In the 2025 Federal Budget of ₦54.99 trillion, debt service was estimated at ₦14.32 trillion, representing about 26 percent of total spending. Infrastructure allocation stood at about ₦4.06 trillion, equivalent to roughly $2.7 billion at an exchange rate of ₦1,500/$, representing just 7.4 percent of the budget.
“At current allocation rates of about $2.7 billion annually, Nigeria would require more than a century to mobilise even $300 billion in infrastructure investment,” Adebayo said. “That is economically unrealistic and politically untenable.”
Under the proposed framework, an Investment Budget would operate as a separate budgeting structure dedicated to long-term growth-enabling assets. Unlike traditional capital budgets, it would focus exclusively on projects capable of delivering measurable economic returns and attracting long-term financing.
Supporters say such a budget would integrate private sector participation from the design phase, ensuring projects are structured to attract investors rather than rely solely on government allocations. It would also promote innovative financing mechanisms, including public-private partnerships (PPPs), blended finance, infrastructure funds, and regulated alternative funding models.
The framework would further allow project costs to be spread across the asset’s useful life while creating dedicated revenue streams—such as tolls, tariffs and lease structures—to support repayment obligations and investor returns.

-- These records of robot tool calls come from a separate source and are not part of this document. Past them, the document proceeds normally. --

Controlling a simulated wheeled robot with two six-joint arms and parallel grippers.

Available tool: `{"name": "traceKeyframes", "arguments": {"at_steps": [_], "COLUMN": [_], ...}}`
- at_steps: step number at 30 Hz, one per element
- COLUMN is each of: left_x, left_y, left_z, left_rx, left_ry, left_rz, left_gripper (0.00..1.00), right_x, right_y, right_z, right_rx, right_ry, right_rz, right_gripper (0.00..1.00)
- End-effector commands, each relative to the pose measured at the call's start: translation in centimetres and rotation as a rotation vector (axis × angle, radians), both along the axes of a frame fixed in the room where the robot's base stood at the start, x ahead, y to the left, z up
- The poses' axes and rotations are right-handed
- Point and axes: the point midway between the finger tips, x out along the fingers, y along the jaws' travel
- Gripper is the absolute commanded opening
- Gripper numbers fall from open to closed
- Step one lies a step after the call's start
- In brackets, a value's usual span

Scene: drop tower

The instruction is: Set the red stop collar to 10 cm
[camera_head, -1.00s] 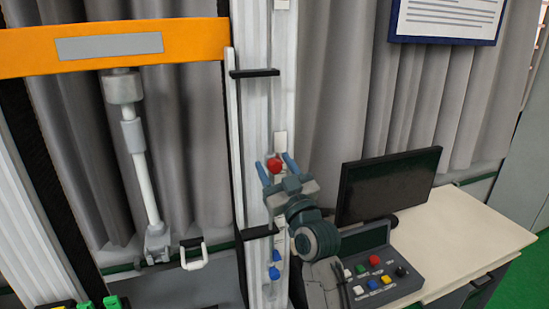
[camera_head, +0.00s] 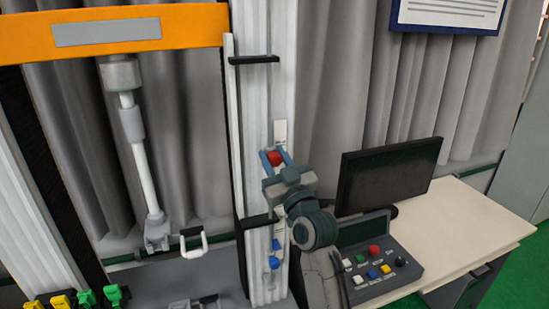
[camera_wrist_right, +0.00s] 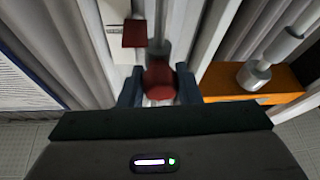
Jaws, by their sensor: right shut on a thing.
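The red stop collar's knob (camera_head: 275,158) is on the white vertical column of the tower in the head view. My right gripper (camera_head: 275,157) is shut on it, with one blue finger on each side. In the right wrist view the red knob (camera_wrist_right: 159,78) sits between the two fingers (camera_wrist_right: 159,88). A smaller red part (camera_wrist_right: 134,33) shows just beyond it, against a white label strip. The scale reading cannot be made out. Lower on the column are blue knobs (camera_head: 275,262). My left gripper is not in view.
An orange crossbeam (camera_head: 120,33) spans the upper left, with a grey rod (camera_head: 145,180) hanging below it. Black brackets (camera_head: 254,60) stick out from the column. A monitor (camera_head: 388,178) and a button console (camera_head: 375,272) stand on the desk at right.

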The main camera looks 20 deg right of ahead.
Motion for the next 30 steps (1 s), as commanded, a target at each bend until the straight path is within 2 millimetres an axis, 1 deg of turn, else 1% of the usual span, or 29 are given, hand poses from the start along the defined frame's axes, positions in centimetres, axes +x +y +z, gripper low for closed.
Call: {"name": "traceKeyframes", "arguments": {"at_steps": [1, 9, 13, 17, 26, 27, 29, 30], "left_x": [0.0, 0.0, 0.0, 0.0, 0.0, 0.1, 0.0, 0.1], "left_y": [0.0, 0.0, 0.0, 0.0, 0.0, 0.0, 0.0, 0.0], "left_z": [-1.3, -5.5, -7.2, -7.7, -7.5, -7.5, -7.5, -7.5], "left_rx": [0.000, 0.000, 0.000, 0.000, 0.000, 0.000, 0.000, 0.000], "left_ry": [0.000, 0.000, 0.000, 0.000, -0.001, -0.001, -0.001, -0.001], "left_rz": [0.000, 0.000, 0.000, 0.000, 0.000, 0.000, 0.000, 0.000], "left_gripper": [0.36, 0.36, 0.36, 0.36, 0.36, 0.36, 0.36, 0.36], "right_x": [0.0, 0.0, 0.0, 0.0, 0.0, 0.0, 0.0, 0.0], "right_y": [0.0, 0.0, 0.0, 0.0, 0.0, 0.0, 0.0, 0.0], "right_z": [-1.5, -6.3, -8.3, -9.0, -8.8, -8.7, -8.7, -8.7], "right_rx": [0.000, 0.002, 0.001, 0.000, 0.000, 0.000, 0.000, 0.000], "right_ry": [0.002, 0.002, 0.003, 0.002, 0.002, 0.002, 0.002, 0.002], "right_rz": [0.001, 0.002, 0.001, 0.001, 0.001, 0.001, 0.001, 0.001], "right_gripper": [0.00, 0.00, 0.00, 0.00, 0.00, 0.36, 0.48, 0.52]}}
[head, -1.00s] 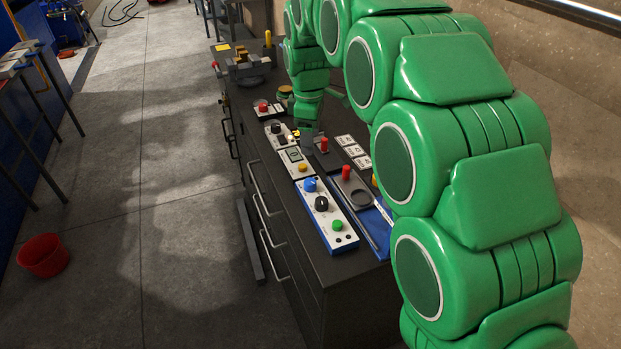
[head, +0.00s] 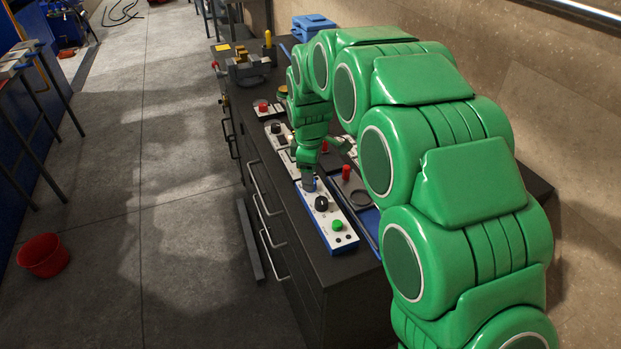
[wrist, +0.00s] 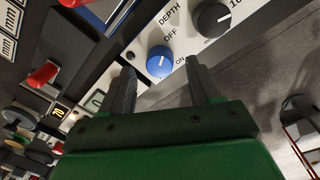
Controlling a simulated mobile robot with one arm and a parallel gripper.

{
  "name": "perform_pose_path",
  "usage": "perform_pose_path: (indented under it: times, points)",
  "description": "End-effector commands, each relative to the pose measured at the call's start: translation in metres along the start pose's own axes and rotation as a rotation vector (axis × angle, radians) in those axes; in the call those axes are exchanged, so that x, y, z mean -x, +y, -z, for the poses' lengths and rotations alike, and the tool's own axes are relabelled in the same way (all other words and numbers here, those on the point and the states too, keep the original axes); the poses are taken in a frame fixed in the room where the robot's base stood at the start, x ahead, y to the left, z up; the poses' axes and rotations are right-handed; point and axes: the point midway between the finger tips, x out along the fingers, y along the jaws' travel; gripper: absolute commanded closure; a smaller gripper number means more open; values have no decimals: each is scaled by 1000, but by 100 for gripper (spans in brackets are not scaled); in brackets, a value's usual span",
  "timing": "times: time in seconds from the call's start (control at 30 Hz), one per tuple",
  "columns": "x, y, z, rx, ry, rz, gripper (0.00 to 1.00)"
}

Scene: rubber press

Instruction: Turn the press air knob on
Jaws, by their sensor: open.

“A $1 trillion economy requires private capital at scale,” Adebayo said. “But private investors don’t respond to speeches. They respond to bankable projects, credible revenue models, and clear governance structures.”
Analysts believe investment budgeting could help Nigeria build a pipeline of investable national projects linked to industrial corridors, power infrastructure, housing delivery, logistics networks and export-driven manufacturing, thereby crowding in domestic and foreign investment at scale.